The Federal government is simply huge, with an amalgam of departments, agencies, missions, cultures and agendas. To set up an organization designed to identify, research, quantify and eventually staff these entities is formidable. To do so in an organized fashion, under tight time pressure, with clear lines of authority and purpose is a significant achievement.

Hat tip to the Obama transition on this.

They clearly placed as much seriousness on potentially running the government as they did in winning the election, learning from past presidential history that if you get it wrong in the beginning, it becomes almost impossible to fix later.  The fabled Obama penchant for process is well demonstrated in the actual transition activities.

A hat tip as well to the Bush administration here, which, in recognizing the seriousness of both foreign and domestic issues, created a new standard of cooperation and openness in a transfer of power.

Beyond the mechanics of the transition, less can be said about the purported Cabinet picks.

Officially, we don’t know anything. Like the Great Oz, pronouncements emanate from behind the Obama green curtain, but not from the President-elect himself, at least not yet.

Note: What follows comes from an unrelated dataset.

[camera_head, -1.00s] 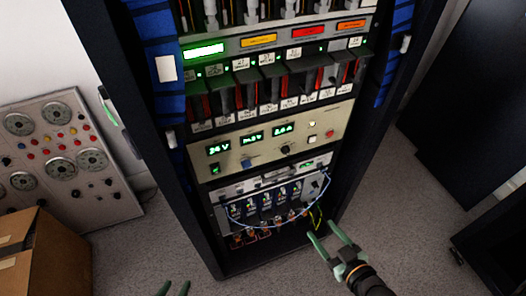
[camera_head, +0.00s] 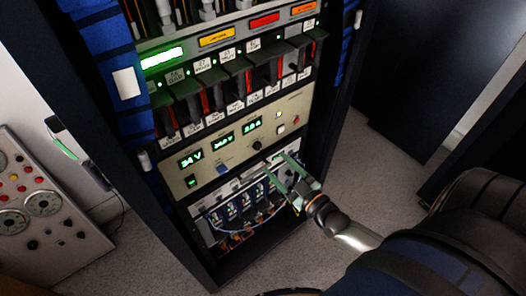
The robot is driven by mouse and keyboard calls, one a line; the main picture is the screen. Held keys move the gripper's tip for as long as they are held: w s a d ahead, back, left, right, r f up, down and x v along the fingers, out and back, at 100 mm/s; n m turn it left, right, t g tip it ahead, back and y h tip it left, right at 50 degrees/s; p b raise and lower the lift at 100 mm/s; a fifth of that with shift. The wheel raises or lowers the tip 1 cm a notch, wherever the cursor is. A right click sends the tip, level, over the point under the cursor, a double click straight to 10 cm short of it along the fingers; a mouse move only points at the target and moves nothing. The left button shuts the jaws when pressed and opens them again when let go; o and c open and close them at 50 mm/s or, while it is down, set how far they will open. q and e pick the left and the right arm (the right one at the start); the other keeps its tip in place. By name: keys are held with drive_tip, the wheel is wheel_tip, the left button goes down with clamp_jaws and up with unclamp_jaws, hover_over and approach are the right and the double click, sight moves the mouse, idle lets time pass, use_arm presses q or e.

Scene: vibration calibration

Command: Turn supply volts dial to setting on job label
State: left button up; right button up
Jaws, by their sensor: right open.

This is effective “trial-ballooning” to see where lurking political dangers may be, and to provide maximum flexibility to the President-elect while ostensibly showing progress on nominations. However, in a ferocious, information-greedy 24-7 news cycle, it also creates the appearance of Hamlet-esque indecision, amid the first signs that the tight lipped Obama campaign may be suffering from unplanned and uncontrollable leaks.

Broadly, top administration appointments are where the rubber meets the road on the candidate’s narrative; more important than the mechanics of the transition.

Personnel are policy, and for an incoming Administration that invested so much of its campaign message on change, this is where symbolism has to become real.

Obama seems to have hit the mark with two choices.

Eric Holder as Attorney General brings the symbolism of the first African-American as the top law enforcement officer in a nation with the history of “separate but equal” and Jim Crow, and the reassurance of a familiar face with broad Washington experience.  He will have to answer for his role in the Clinton Pardon bonanza in 2001, but there is little else in Holder’s record that would call his judgment into question.

Second, the choice of Timothy Geithner as Treasury Secretary demonstrates a canny understanding of the seriousness of the current financial crisis and the importance of continuity to some degree, combined with a fresh face of Obama’s generation.

Geithner was a Clinton official in the 90s and has been at his current post as head of the Federal Reserve for five years. He understands the world of arcane financial instruments that played a role in Wall Street’s meltdown. Moreover, he has been an integral part of the government’s effort to resolve the financial crisis since September, and brings both a measure of continuity and change at the same time to troubled markets.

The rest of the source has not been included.